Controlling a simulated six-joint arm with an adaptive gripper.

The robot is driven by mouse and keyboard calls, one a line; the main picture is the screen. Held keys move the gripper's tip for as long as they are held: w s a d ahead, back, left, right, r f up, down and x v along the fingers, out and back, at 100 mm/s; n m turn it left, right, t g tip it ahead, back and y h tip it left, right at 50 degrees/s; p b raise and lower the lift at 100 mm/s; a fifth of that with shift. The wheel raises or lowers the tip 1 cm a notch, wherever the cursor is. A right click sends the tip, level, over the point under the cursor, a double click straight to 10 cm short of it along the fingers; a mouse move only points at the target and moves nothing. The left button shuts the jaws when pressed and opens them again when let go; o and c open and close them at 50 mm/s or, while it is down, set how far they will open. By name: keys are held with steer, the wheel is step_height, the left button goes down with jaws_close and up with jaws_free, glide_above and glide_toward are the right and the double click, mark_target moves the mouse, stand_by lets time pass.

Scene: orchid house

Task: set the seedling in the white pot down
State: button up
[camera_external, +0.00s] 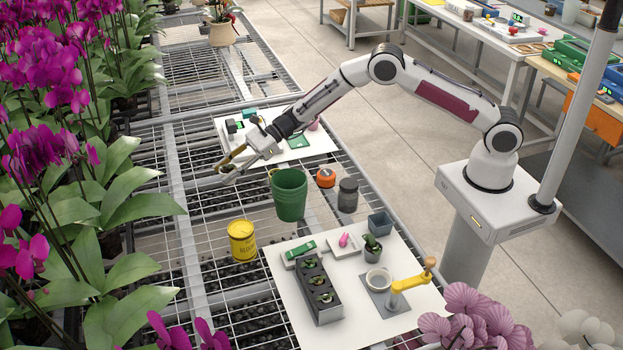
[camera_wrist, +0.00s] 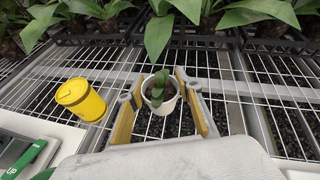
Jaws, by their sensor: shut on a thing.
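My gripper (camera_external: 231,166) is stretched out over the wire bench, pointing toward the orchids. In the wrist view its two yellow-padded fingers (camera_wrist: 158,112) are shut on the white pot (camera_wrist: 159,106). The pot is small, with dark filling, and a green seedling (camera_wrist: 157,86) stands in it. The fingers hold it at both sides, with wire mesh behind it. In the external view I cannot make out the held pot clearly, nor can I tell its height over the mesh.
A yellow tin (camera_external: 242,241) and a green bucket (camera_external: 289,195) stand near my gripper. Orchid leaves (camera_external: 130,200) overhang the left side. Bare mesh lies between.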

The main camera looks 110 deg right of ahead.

## Goal
The material above holds pictures; copy everything else in it exactly.

## Problem solution
Controlling a simulated six-joint arm with an adaptive gripper.

The robot is driven by mouse and keyboard calls, one a line; the main picture is the screen. Held keys move the gripper's tip for as long as they are held: w s a d ahead, back, left, right, r f up, down and x v along the fingers, out and back, at 100 mm/s; n m turn it left, right, t g tip it ahead, back and y h tip it left, right at 50 degrees/s; p b raise and lower the lift at 100 mm/s; a fifth of that with shift. The wheel raises or lowers the tip 1 cm a notch, wherever the cursor is. A right click sends the tip, level, over the point under the cursor, a double click straight to 10 cm short of it along the fingers; a mouse move only points at the target and moves nothing. The left button shuts the jaws when pressed and opens them again when let go; o and c open and close them at 50 mm/s or, while it is down, set how far they will open. By name: keys are held with steer, the wheel is step_height, the left button goes down with jaws_close and up with jaws_free, glide_above and glide_toward are the right and the double click, mark_target moves the mouse, stand_by lets time pass.

Scene: orchid house

Task: set the seedling in the white pot down
State: button up
[camera_external, +0.00s] 
[camera_wrist, +0.00s] 
Jaws, by their sensor: shut on a thing.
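My gripper (camera_external: 231,166) is stretched out over the wire bench, pointing toward the orchids. In the wrist view its two yellow-padded fingers (camera_wrist: 158,112) are shut on the white pot (camera_wrist: 159,106). The pot is small, with dark filling, and a green seedling (camera_wrist: 157,86) stands in it. The fingers hold it at both sides, with wire mesh behind it. In the external view I cannot make out the held pot clearly, nor can I tell its height over the mesh.
A yellow tin (camera_external: 242,241) and a green bucket (camera_external: 289,195) stand near my gripper. Orchid leaves (camera_external: 130,200) overhang the left side. Bare mesh lies between.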

The main camera looks 110 deg right of ahead.

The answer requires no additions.